- SET TASK
Reproduce the full listing that appears beneath this instruction exactly.

- INFORMATION GIVEN
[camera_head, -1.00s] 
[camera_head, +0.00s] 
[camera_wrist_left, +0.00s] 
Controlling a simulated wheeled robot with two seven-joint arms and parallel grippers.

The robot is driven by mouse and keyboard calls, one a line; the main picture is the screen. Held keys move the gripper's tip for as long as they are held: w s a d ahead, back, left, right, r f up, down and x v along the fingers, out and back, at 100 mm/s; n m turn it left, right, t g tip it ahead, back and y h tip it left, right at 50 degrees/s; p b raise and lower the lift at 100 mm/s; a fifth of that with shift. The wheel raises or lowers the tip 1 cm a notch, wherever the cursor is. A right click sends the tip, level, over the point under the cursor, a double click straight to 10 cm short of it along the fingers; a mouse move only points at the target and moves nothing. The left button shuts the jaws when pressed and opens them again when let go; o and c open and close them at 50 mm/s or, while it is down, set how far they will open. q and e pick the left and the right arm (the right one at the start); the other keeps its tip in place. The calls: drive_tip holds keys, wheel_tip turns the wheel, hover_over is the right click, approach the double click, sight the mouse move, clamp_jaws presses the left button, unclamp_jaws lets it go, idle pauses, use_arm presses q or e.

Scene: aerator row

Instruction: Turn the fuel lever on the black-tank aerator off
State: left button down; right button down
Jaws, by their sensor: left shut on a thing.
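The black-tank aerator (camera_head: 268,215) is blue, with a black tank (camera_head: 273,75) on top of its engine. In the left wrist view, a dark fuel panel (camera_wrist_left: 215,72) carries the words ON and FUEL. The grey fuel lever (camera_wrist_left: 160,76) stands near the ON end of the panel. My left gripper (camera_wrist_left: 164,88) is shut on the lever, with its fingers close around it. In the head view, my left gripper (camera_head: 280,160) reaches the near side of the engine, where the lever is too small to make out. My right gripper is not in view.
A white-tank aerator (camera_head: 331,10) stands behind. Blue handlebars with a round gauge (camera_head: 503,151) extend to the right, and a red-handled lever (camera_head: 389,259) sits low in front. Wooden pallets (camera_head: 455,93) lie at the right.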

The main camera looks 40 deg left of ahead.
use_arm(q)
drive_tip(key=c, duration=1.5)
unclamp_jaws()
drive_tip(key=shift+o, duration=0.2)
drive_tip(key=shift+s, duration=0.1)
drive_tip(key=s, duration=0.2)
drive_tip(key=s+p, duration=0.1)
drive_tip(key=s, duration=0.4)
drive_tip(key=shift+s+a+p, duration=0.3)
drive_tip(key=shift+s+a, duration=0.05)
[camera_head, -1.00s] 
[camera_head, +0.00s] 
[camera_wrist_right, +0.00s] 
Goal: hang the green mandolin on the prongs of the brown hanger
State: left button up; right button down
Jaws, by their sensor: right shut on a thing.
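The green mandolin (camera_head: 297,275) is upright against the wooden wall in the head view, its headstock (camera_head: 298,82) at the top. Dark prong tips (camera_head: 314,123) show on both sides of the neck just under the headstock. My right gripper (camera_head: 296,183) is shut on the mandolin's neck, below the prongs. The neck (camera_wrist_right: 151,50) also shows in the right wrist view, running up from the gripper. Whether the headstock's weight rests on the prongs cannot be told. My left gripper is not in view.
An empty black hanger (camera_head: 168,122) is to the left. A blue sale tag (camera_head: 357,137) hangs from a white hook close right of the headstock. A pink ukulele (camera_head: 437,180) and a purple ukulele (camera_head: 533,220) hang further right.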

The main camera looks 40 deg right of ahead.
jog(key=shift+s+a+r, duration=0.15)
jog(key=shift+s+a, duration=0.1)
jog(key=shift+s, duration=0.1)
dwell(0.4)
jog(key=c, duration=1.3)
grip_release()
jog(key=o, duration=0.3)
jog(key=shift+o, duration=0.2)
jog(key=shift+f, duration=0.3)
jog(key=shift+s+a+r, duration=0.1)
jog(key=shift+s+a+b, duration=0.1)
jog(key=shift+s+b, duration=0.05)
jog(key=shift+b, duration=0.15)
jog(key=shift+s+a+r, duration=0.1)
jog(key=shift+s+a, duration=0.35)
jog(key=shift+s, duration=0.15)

- ANSWER TO THE EXERCISE
[camera_head, -1.00s] 
[camera_head, +0.00s] 
[camera_wrist_left, +0.00s] 
Controlling a simulated wheeled robot with two seven-joint arms and parallel grippers.

The robot is driven by mouse and keyboard calls, one a line; the main picture is the screen. Held keys move the gripper's tip for as long as they are held: w s a d ahead, back, left, right, r f up, down and x v along the fingers, out and back, at 100 mm/s; n m turn it left, right, t g tip it ahead, back and y h tip it left, right at 50 degrees/s; p b raise and lower the lift at 100 mm/s; a fifth of that with shift. The wheel raises or lowers the tip 1 cm a notch, wherever the cursor is. A right click sends the tip, level, over the point under the cursor, a double click straight to 10 cm short of it along the fingers; a mouse move only points at the target and moves nothing. The left button shuts the jaws when pressed and opens them again when let go; o and c open and close them at 50 mm/s or, while it is down, set how far they will open. q and e pick the left and the right arm (the right one at the start); the other keeps its tip in place. The calls: drive_tip holds keys, wheel_tip turns the wheel, hover_over is the right click, approach the double click, sight the mouse move, clamp_jaws presses the left button, unclamp_jaws lets it go, idle pauses, use_arm presses q or e.

Scene: aerator row

Instruction: Turn the fuel lever on the black-tank aerator off
State: left button down; right button down
Jaws, by their sensor: left shut on a thing.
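The black-tank aerator (camera_head: 268,215) is blue, with a black tank (camera_head: 273,75) on top of its engine. In the left wrist view, a dark fuel panel (camera_wrist_left: 215,72) carries the words ON and FUEL. The grey fuel lever (camera_wrist_left: 160,76) stands near the ON end of the panel. My left gripper (camera_wrist_left: 164,88) is shut on the lever, with its fingers close around it. In the head view, my left gripper (camera_head: 280,160) reaches the near side of the engine, where the lever is too small to make out. My right gripper is not in view.
A white-tank aerator (camera_head: 331,10) stands behind. Blue handlebars with a round gauge (camera_head: 503,151) extend to the right, and a red-handled lever (camera_head: 389,259) sits low in front. Wooden pallets (camera_head: 455,93) lie at the right.

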The main camera looks 40 deg left of ahead.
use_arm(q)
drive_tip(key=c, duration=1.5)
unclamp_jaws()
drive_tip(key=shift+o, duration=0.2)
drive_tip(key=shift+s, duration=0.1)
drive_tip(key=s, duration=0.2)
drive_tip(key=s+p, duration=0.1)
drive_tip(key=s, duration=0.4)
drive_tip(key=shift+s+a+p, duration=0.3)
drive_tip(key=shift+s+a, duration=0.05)
[camera_head, -1.00s] 
[camera_head, +0.00s] 
[camera_wrist_right, +0.00s] 
Goal: hang the green mandolin on the prongs of the brown hanger
State: left button up; right button down
Jaws, by their sensor: right shut on a thing.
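The green mandolin (camera_head: 297,275) is upright against the wooden wall in the head view, its headstock (camera_head: 298,82) at the top. Dark prong tips (camera_head: 314,123) show on both sides of the neck just under the headstock. My right gripper (camera_head: 296,183) is shut on the mandolin's neck, below the prongs. The neck (camera_wrist_right: 151,50) also shows in the right wrist view, running up from the gripper. Whether the headstock's weight rests on the prongs cannot be told. My left gripper is not in view.
An empty black hanger (camera_head: 168,122) is to the left. A blue sale tag (camera_head: 357,137) hangs from a white hook close right of the headstock. A pink ukulele (camera_head: 437,180) and a purple ukulele (camera_head: 533,220) hang further right.

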The main camera looks 40 deg right of ahead.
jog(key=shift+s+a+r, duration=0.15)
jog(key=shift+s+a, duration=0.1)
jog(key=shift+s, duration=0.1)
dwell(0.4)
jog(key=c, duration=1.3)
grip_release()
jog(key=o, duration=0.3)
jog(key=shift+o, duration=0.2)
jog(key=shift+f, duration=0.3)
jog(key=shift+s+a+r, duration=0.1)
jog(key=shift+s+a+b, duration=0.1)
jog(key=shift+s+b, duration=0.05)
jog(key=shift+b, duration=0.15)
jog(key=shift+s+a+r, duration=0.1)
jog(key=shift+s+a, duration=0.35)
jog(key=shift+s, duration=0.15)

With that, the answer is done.